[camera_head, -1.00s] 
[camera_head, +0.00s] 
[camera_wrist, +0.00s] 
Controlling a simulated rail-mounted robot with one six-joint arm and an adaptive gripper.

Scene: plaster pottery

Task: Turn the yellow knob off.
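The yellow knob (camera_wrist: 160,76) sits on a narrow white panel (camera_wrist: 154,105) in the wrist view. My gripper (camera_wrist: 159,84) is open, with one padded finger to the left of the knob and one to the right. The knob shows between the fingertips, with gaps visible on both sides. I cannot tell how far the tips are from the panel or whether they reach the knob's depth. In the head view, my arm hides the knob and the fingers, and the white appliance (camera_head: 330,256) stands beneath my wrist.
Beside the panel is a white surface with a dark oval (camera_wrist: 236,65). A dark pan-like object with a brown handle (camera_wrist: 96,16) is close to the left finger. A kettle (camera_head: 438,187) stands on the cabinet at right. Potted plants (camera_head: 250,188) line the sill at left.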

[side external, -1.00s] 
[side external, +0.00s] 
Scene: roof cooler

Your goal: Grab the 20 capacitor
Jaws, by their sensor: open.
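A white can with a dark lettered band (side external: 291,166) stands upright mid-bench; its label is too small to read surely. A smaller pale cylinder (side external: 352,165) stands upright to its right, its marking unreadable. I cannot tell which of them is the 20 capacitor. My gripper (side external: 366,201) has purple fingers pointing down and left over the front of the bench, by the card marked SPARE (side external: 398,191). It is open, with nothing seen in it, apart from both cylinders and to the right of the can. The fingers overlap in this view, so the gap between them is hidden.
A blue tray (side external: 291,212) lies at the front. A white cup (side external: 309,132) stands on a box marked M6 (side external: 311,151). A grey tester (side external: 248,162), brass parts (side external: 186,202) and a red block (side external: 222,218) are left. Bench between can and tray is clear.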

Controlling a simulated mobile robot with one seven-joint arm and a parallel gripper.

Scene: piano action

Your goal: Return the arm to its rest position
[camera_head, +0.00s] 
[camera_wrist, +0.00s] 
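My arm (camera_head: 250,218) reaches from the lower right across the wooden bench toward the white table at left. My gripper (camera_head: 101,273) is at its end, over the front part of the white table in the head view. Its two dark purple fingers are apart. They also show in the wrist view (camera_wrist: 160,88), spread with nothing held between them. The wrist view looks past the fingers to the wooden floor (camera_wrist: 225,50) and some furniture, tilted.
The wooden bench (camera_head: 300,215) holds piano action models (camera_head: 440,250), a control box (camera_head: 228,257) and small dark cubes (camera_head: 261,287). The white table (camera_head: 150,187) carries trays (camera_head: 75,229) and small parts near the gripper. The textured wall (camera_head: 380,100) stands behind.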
========================
Problem statement - From the entries above, copy out every line where the string "robot" appears.

Output -
Controlling a simulated rail-mounted robot with one six-joint arm and an adaptive gripper.
Controlling a simulated mobile robot with one seven-joint arm and a parallel gripper.

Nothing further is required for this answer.